I’ve recently been working on compensating for phase shift during the correlation phase. I don’t have solid evidence, but I believe with significant propagation distance the fundamental frequency components of a signal shift in phase. At shorter ranges it shouldn’t be significant but from my experiments once you get into thousands of meters it starts to have an effect.
This project is a continuation of that except I’ve written the program in Rust-lang (programming language). The reason why I wrote it in Rust is because Python was quite slow doing this particular transformation.
The core routine in Python was quite slow because I was having to do a lot of individual correlations. Each correlation was a single sample output and there were hundreds if not thousands. This was forcing me write a loop in Python and once of its weaknesses with signal processing happens when you start having to do your loops outside of Numpy (numerical processing library for Python).
Since Rust uses a Cargo.toml file it will be easier to link to the repository than post the code directly here. The state of the project at the time of this writing can be found at km4kfl/rust-bladerf-chirp-correlator at 93bf641047007cab9d9a6b3cb3519c34625d42c6 (github.com).
I’ve got the settings hardcoded into the program at the moment. You will have to edit the main.rs file and edit the sps, freq, and so forth.
Outputs
Here are some outputs.
This is interesting. I’ve subtracted out the average per column. That leaves just the dynamic processes showing through. Who knows what that is. I’m using just a plain omni-directional antenna. I’ve used 2D gaussian smoothing to knock out the high frequency.
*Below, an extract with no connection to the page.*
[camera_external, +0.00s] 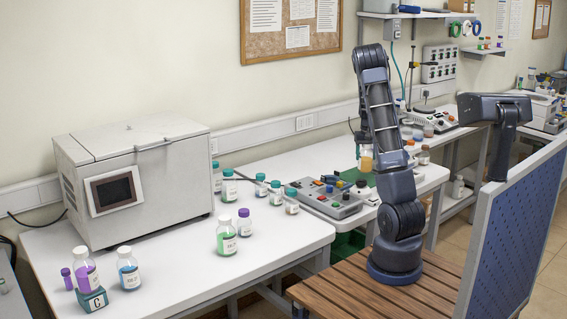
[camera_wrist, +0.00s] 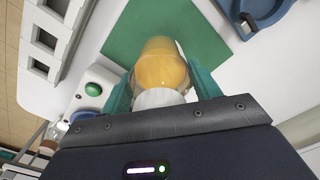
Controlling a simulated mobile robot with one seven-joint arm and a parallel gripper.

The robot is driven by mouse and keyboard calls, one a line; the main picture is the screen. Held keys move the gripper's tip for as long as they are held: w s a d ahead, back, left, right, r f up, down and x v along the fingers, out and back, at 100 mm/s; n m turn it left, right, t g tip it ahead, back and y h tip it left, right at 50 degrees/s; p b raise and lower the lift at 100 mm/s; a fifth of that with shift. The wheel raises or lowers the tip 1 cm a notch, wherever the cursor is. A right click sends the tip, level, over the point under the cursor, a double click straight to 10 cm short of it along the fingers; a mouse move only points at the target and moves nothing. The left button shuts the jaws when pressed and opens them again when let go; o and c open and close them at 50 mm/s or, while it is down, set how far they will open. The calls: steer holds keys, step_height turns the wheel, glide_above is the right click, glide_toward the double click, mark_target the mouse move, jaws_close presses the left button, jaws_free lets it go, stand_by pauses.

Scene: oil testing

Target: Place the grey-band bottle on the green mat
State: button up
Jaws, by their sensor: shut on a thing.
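My gripper (camera_wrist: 162,84) is shut on a bottle of yellow-orange liquid (camera_wrist: 160,62), with one green finger on each side of it. A pale cap or neck shows nearest the wrist; I cannot make out a grey band. The bottle also shows in the external view (camera_external: 366,161), upright beside my arm, which partly hides the gripper. The green mat (camera_wrist: 125,35) lies beneath and beyond the bottle in the wrist view. In the external view the mat (camera_external: 350,176) is partly hidden by my arm. I cannot tell whether the bottle touches it.
A grey device with coloured buttons (camera_external: 333,198) stands left of the mat. A white holder with square slots (camera_wrist: 52,38) and a blue object (camera_wrist: 262,12) flank the mat. Several capped bottles stand on the front table around a large grey machine (camera_external: 135,180).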

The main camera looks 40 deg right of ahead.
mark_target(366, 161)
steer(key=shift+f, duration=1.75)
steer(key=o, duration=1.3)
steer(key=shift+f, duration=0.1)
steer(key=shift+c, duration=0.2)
I like this one. It makes you wonder what that is that made the yellow spot. If the correlation was high the color is yellow, so something correlated really well at that specific time in which distance is a function of time. It even has a little twirl with it like it was changing altitude and present for a few measurements and then disappeared.
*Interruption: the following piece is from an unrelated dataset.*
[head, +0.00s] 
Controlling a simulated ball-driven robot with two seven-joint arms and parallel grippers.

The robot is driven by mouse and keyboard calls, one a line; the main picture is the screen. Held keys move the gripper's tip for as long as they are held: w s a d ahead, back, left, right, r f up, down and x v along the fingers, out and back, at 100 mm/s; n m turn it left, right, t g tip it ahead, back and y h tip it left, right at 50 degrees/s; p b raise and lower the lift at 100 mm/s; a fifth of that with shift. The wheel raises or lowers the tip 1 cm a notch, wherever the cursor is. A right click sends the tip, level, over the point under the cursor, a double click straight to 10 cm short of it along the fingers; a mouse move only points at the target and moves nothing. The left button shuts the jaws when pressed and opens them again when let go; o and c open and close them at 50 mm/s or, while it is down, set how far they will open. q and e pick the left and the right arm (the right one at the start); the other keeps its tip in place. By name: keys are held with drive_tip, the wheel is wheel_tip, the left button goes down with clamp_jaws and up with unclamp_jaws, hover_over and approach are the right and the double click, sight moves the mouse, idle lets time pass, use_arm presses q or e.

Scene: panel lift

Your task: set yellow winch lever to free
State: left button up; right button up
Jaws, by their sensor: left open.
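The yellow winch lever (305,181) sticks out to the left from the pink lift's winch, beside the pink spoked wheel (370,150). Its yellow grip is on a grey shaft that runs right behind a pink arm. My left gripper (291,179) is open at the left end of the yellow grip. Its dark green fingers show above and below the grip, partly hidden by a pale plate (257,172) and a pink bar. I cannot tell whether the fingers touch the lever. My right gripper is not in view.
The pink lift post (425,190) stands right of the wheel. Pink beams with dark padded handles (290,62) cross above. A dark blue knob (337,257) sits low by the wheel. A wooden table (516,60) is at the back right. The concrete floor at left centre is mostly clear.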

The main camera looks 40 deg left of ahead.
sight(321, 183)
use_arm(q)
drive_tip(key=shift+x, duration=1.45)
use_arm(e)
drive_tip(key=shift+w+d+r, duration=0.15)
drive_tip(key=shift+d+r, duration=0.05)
The (above) is a run over a few hours with some very heavily gaussian filtering on the vertical axis and lighter on the horizontal. This test was done with two log periodic antennas aimed at the sky – one transmit and one receive.
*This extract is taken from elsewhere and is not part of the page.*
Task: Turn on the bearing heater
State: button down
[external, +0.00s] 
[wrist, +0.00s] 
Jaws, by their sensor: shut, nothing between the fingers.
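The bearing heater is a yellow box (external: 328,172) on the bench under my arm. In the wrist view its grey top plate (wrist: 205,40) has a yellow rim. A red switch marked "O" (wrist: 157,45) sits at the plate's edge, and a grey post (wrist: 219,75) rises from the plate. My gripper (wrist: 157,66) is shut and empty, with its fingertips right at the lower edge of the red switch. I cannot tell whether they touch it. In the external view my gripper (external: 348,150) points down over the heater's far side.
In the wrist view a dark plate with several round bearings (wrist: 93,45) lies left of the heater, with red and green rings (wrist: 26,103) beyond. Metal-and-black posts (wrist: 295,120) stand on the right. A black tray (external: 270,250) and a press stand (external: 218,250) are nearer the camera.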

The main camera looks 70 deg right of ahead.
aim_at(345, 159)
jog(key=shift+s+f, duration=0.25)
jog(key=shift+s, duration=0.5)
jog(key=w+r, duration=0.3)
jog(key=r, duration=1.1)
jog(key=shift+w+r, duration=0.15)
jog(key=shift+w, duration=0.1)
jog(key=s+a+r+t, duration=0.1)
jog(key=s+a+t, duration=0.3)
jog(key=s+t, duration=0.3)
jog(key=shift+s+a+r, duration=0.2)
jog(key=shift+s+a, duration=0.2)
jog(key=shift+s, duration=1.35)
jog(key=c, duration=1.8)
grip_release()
You can see some interesting changes over time. It appears that at first there is a lot of reflection near the ground and as time goes on the chirp penetrates further into the sky.
A higher resolution version but with more noise. I like this one because it seems to show some unique features for the column of sky being scanned. You can see the reflective base of the atmosphere rise over time. The falloff has been greatly compensated for with an average subtracted out down the Y axis so that only deviations from the average are shown. I wonder if some of those dips down low are clouds or cloudy skies passing by?
This is the same image, but the time period is about 12 hours now give or take. The ascending reflectivity base has now descended again. I will have to watch it over a longer period of time to see if this is a daily type of cycle.
In this image (above), I’ve subtracted the along the X axis the previous measurement creating the amount of change from point to point. The white areas are negative which is where the reflectivity was decreasing with altitude/distance. This transformation of the data has revealed multiple regions of interest.
The first is from around 4e3 meters up to 20e3 where the reflectivity increases the fastest. Another set of areas are where the reflectivity is descending and then starts to ascend again as if the signal traveled through a region of significantly less reflectivity.